Quote exactly the lines spanning from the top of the data below to the line that contains "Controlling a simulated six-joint", including both.
•••••
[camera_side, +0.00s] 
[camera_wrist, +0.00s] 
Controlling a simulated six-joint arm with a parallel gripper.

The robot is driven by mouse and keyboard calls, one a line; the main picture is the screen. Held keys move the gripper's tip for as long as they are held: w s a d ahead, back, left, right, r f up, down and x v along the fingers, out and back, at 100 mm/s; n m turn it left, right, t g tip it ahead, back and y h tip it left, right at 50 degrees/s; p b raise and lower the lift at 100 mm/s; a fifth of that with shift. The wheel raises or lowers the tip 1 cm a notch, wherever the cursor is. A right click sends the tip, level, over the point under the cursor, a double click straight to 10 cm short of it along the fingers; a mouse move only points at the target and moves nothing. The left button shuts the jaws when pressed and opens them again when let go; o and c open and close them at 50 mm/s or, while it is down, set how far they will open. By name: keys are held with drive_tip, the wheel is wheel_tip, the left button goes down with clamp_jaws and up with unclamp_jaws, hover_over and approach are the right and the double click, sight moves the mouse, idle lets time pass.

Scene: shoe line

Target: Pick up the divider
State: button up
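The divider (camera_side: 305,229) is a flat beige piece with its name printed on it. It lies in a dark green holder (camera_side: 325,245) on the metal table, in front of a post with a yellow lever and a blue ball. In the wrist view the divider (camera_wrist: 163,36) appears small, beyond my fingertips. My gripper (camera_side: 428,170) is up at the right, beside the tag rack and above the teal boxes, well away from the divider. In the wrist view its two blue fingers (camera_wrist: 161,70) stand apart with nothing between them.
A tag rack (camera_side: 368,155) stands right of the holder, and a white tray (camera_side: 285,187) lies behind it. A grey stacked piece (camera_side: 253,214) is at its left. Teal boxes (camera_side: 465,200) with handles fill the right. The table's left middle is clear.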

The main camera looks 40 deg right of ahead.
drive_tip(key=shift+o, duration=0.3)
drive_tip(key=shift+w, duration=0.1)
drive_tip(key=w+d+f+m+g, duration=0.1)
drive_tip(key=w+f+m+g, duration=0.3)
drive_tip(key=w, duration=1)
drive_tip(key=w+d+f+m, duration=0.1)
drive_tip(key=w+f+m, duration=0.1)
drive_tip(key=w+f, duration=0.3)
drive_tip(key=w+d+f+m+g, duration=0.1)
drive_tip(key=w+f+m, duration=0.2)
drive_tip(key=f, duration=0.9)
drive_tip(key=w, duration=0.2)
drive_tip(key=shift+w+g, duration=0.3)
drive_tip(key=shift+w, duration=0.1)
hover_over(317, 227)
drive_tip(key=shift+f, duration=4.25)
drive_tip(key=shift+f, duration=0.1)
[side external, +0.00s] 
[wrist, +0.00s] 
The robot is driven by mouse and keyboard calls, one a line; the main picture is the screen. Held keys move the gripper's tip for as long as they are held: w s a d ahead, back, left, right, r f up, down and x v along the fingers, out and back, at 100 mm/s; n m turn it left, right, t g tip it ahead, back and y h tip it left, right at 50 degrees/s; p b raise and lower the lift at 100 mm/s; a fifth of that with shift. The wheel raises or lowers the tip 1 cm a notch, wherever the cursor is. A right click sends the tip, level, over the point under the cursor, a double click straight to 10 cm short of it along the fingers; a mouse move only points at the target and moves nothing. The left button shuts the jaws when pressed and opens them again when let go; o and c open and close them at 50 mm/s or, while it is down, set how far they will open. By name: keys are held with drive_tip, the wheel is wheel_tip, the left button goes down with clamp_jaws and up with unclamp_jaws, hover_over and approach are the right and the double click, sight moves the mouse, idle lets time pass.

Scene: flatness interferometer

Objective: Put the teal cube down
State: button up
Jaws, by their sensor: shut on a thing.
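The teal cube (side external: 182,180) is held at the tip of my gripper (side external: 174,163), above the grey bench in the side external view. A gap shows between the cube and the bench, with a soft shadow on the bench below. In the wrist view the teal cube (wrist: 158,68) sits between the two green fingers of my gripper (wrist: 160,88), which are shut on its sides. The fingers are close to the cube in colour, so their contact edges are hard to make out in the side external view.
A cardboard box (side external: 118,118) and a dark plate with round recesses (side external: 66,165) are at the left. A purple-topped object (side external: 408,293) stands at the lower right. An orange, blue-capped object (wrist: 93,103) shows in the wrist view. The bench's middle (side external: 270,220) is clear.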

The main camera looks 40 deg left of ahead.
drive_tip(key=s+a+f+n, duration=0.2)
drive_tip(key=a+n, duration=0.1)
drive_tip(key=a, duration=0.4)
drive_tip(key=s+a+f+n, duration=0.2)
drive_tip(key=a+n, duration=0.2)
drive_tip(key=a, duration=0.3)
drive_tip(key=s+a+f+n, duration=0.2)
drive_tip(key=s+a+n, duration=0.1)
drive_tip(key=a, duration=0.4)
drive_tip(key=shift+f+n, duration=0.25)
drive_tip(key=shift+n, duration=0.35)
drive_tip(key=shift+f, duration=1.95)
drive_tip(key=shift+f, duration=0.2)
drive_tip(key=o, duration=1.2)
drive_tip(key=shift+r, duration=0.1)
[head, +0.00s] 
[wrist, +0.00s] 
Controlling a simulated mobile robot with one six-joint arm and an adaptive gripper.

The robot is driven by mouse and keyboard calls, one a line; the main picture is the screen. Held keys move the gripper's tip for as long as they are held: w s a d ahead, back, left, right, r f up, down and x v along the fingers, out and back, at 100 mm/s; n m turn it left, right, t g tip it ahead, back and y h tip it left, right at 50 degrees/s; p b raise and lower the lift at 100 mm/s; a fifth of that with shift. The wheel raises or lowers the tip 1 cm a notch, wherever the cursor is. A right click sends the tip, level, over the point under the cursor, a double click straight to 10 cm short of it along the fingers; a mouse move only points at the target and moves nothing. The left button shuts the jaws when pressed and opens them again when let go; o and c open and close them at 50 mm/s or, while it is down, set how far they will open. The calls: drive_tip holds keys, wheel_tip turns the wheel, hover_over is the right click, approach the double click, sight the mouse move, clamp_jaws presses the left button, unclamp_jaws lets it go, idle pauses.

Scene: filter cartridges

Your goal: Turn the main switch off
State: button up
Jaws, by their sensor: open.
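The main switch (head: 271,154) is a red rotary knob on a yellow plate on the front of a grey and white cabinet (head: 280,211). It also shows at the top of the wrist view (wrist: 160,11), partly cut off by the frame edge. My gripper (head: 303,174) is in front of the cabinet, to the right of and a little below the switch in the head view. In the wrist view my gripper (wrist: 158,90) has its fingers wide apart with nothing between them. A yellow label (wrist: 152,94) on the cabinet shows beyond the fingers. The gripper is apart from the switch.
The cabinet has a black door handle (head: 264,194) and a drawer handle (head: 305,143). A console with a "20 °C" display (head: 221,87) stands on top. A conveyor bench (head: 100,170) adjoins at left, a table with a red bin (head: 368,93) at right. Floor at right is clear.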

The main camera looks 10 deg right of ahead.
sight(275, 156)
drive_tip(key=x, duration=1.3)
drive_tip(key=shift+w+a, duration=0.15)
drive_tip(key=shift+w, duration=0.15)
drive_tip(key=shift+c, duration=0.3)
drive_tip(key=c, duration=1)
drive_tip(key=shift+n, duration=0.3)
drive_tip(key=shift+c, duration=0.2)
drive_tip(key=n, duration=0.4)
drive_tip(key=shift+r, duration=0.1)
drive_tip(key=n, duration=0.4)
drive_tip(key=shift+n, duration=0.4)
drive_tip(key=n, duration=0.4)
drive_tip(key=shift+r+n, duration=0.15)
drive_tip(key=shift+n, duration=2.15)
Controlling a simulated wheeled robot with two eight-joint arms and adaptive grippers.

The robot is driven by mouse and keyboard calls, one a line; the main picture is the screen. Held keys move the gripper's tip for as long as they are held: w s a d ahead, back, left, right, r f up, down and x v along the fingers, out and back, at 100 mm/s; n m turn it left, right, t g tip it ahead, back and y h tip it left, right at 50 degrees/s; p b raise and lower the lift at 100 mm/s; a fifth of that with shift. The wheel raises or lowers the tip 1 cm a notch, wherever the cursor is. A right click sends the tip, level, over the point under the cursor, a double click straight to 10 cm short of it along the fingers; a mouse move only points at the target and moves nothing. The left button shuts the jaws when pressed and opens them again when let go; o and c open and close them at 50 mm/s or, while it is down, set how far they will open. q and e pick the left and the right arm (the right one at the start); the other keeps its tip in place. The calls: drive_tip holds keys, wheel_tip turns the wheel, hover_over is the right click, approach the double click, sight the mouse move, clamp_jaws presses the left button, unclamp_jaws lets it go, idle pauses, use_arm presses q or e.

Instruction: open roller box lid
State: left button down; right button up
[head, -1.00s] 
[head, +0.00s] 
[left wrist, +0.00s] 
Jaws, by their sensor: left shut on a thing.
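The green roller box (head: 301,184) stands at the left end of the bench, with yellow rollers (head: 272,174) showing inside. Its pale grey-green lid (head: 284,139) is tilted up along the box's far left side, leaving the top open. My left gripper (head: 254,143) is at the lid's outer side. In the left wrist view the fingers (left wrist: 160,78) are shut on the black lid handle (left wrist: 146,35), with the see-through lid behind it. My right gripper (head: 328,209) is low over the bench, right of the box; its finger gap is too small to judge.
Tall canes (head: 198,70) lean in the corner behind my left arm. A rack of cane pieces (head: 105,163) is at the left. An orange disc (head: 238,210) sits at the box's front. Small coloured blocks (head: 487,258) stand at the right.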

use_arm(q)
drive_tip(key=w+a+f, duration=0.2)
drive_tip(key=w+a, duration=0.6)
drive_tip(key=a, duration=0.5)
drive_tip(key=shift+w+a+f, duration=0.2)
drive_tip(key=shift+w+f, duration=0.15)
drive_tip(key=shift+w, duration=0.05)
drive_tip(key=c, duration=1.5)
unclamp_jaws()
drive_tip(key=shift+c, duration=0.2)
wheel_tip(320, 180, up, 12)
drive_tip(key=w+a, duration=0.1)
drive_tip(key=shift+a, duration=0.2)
•••••
#### IN RESPONSE
[camera_side, +0.00s] 
[camera_wrist, +0.00s] 
Controlling a simulated six-joint arm with a parallel gripper.

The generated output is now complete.